Over at Concurring Opinions, Biella Coleman writes a very good post on her anthropological work on hackers. In it Biella states what many of us who have looked at the world of free and open source software think:
[M]any developers are nimble legal thinkers, which helps explain how they have built, in a relatively short time period, a robust alternative body of legal theory and laws
I don’t fully agree with the reasons that Biella gives for why this might be so (i.e., similarities between programming and the writing of laws), but I don’t doubt for a second that this is true. Anyone that comes into contact with free and open source software (FOSS) licensing, and with the rich, vibrant discourse that permeates the FOSS community about about copyright and patent law will know that many hackers know the law really well, and they know how to hack the law to make it work for them.
So I found Orin Kerr’s response curiously skeptical:
Can you give a few examples of how the group you have studied are “nimble legal thinkers”? And what are the “robust alternative body of legal theory and laws” that you mention? I think I can say I’ve been somewhat near this space for a few years and I wouldn’t reach that conclusion: I’ve encountered a lot of naive and self-serving legal claims over the years, but not a lot that I would call nimble or robust.
I think the replies in the comments space address Kerr adequately but I’d like to throw in my tuppence in any case. And I’ll do so by talking about what I know best: FOSS licensing.
First, I think FOSS licenses present an alternative body of legal constructs that show how within a political economy that was increasingly becoming proprietary and using copyright, patent and trade secret law to lock down its content (copyright executables; patent algorithms; treat code as trade secrets), an alternative zone of creation can be created, which can flourish, be viable, and be richly productive of more and better code. (Look for instance, at how FOSS licenses solve the problem of protecting their projects from patent infringement lawsuits, and how they solve the problems inherent in multiple-authorship of a body of code).
Second, as for being “nimble” thinkers, I think copyleft licensing is a work of genius–hats off, Richard Stallman and Eben Moglen–and represents, in my mind, one of the cleverest backs to the legal system that I’ve seen. The GPL–in all its incarnations–reveals a deep understanding of the law, and how best to utilize it to bring about desired ends–solving the problem of non-reciprocity that could create a tragedy of the commons–within an existent legal framework (the GPL’s protection of the commons gives it a practical and ethical advantage over other FOSS licenses). Read GPL V3 and look at how cleverly it addresses the challenges that made it’s release necessary; it’s “nimble” all right. Any lawyer that reads the GPL, understands it, and gets what it is trying to do, should be struck by the sheer cleverness of how copyright law can be made to serve ends that might not look like its original intended ones, but actually turn out to be in great resonance with them.

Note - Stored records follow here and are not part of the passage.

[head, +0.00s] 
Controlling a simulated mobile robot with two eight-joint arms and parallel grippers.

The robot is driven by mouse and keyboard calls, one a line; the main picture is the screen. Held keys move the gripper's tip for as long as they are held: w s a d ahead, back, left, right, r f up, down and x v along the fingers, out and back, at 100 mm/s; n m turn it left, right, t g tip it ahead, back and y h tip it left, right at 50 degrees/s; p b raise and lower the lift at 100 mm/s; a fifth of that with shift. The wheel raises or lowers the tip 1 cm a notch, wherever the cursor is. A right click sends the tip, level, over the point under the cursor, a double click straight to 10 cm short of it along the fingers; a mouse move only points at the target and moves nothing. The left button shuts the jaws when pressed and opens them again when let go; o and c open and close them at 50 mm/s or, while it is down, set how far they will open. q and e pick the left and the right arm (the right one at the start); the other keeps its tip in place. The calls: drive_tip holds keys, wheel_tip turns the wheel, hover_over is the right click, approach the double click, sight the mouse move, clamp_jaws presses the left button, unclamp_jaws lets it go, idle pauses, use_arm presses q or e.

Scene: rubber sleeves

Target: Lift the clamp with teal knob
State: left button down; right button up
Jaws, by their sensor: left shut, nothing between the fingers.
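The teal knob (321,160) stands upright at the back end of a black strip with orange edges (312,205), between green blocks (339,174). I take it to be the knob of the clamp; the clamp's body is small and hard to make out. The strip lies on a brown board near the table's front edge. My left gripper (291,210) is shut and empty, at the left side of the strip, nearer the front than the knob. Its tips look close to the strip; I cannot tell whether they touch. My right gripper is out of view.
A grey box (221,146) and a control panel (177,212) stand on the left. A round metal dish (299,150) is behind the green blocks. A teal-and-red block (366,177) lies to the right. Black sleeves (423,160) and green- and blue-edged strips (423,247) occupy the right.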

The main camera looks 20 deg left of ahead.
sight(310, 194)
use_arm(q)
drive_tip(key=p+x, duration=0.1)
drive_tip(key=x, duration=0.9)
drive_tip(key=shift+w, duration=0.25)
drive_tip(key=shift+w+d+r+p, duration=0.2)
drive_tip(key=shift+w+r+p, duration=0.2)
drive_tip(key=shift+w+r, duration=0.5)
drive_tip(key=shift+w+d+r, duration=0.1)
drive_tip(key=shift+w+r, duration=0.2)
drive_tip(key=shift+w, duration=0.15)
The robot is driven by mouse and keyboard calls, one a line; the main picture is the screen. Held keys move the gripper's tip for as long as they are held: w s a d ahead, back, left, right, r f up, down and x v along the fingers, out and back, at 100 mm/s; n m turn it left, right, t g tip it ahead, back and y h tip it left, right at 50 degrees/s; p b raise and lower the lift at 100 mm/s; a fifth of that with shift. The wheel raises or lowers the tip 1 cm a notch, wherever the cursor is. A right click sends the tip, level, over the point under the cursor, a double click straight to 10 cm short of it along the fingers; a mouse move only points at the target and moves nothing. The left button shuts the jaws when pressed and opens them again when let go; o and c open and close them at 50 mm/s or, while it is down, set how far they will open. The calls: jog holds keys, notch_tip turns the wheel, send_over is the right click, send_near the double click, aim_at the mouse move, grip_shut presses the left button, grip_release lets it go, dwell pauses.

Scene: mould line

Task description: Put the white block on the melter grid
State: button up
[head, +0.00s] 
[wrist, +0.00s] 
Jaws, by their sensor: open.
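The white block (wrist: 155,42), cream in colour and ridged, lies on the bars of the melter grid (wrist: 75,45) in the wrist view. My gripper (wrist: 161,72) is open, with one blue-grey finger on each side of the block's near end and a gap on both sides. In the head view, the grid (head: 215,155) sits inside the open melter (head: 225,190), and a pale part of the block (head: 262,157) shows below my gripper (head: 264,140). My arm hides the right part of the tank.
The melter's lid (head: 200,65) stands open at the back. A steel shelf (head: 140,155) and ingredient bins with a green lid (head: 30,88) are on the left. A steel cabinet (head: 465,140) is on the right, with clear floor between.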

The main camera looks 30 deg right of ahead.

Third, I don’t think it is any exaggeration to say that a great deal of thinking about how artistic content in the new political economy of the digital world could be distributed and regulated in a way that is respectful of artists and consumers’ interests alike, has been inspired by FOSS licensing. (Creative Commons licensing is a very good example of this; that body of licenses presents an alternative way to deal with artistic content today; it isn’t perfect, but it’s a start, and it got started by FOSS licenses). Sometimes I wonder indeed, if anyone talking about the new digital economy and how to legally configure hasn’t been inspired by FOSS licensing and practices somehow.
When it comes to being “self-serving,” I’d suggest that there is a general tendency in the legal academy to simply not admit that law can be “done” by non-lawyers, that a body of rules built up over a period of time can be “hacked” by others than them.